I have a list of numbers. I want to extract from the list runs of numbers that fall inside some band and have some minimum length. For instance, suppose the I want to operate on this list:
thisList = {-1.2, -1.8, 1.5, -0.6, -0.8, -0.1, 1.4, -0.3, -0.1, -0.7}
with band=1
and runLength=3
. I would like to have
{{-0.6, -0.8, -0.1}, {-0.3, -0.1, -0.7}}
as the result. Right now I'm using
Cases[
Partition[thisList,runLength,1],
x_ /; Abs[Max[x] - Min[x]] < band
]
The main problem is that where runs overlap, I get many copies of the run. For instance, using
thisList = {-1.2, -1.8, 1.5, -0.6, -0.8, -0.1, -0.5, -0.3, -0.1, -0.7}
gives me
{{-0.6, -0.8, -0.1}, {-0.8, -0.1, -0.5}, {-0.1, -0.5, -0.3}, {-0.5, -0.3, -0.1}, {-0.3, -0.1, -0.7}}
where I would rather have
{-0.6, -0.8, -0.1, -0.5, -0.3, -0.1, -0.7}
without doing some hokey reduction of the overlapping result. What's the proper way? It'd be nice if it didn't involve exploding the data using Partition
.
EDIT
Apparenty, my first solution has at least two serious flaws: it is dead slow and completely impractical for lists larger than 100 elements, and it contains some bug(s) which I wasn't able to identify yet - it is missing some bands sometimes. So, I will provide two (hopefuly correct) and much more efficient alternatives, and I provide the flawed one below for any one interested.
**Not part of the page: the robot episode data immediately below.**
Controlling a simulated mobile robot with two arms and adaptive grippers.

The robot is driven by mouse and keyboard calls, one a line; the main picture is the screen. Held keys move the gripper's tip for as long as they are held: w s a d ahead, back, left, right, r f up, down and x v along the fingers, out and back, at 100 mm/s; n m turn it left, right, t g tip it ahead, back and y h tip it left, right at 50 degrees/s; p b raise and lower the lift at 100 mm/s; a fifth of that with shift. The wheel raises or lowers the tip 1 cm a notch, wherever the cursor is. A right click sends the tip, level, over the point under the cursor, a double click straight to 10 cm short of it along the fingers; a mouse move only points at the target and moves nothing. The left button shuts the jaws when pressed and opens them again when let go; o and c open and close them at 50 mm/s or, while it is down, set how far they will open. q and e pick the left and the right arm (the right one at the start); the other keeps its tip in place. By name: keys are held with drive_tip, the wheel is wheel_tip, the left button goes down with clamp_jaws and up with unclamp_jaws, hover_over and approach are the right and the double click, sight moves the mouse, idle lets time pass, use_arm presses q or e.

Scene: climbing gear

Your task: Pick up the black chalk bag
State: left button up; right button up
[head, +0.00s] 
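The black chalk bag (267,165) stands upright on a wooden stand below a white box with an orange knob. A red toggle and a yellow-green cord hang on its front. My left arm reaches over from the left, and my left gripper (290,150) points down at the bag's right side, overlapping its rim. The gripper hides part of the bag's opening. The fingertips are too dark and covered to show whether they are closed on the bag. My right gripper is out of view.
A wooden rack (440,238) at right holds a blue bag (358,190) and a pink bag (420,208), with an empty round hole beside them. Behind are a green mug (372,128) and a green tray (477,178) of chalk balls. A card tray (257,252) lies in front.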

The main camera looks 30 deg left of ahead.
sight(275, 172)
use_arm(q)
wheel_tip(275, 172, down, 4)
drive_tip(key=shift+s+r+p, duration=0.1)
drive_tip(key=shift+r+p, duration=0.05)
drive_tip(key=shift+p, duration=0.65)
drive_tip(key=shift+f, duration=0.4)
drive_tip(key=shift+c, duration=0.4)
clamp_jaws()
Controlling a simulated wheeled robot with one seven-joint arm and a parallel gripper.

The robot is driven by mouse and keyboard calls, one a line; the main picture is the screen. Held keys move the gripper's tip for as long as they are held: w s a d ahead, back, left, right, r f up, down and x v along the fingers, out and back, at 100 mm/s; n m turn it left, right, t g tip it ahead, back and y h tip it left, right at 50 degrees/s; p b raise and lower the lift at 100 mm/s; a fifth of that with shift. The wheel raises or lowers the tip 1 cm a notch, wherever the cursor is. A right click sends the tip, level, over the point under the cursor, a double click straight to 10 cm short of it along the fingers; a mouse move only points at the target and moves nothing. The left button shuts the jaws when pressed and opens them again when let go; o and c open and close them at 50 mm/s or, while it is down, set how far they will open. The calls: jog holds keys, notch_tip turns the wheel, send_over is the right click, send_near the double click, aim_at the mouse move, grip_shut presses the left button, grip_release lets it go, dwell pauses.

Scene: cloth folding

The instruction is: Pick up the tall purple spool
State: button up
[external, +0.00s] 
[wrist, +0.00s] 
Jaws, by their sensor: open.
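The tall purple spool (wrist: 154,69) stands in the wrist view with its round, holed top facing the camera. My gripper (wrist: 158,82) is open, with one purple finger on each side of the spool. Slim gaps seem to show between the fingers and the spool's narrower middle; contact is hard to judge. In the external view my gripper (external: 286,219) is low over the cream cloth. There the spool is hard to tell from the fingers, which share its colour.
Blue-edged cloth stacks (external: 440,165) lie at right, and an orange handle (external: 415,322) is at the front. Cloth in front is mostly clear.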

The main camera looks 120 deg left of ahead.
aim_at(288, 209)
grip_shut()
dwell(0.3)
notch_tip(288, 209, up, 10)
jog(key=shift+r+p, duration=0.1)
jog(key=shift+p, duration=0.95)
Here is a solution based on linked lists. It allows us to still use patterns but avoid inefficiencies caused by patterns containing __
or ___
(when repeatedly applied):
ClearAll[toLinkedList];
toLinkedList[x_List] := Fold[{#2, #1} &, {}, Reverse@x]
ClearAll[accumF];
accumF[llFull_List, acc_List, {h_, t_List}, ctr_, max_, min_, band_, rLen_] :=
With[{cmax = Max[max, h], cmin = Min[min, h]},
accumF[llFull, {acc, h}, t, ctr + 1, cmax, cmin, band, rLen] /;
Abs[cmax - cmin] < band];
accumF[llFull_List, acc_List, ll : {h_, _List}, ctr_, _, _, band_, rLen_] /; ctr >= rLen :=
accumF[ll, (Sow[acc]; {}), ll, 0, h, h, band, rLen];
accumF[llFull : {h_, t : {_, _List}}, _List, ll : {head_, _List}, _, _, _, band_, rLen_] :=
accumF[t, {}, t, 0, First@t, First@t, band, rLen];
accumF[llFull_List, acc_List, {}, ctr_, _, _, _, rLen_] /; ctr >= rLen := Sow[acc];
ClearAll[getBandsLL];
getBandsLL[lst_List, runLength_Integer, band_?NumericQ] :=
Block[{$IterationLimit = Infinity},
With[{ll = toLinkedList@lst},
Map[Flatten,
If[# === {}, #, First@#] &@
Reap[
accumF[ll, {}, ll, 0, First@ll, First@ll, band,runLength]
][[2]]
]
]
];
Here are examples of use:
In[246]:= getBandsLL[{-1.2,-1.8,1.5,-0.6,-0.8,-0.1,1.4,-0.3,-0.1,-0.7},3,1]
Out[246]= {{-0.6,-0.8,-0.1},{-0.3,-0.1,-0.7}}
In[247]:= getBandsLL[{-1.2,-1.8,1.5,-0.6,-0.8,-0.1,-0.5,-0.3,-0.1,-0.7},3,1]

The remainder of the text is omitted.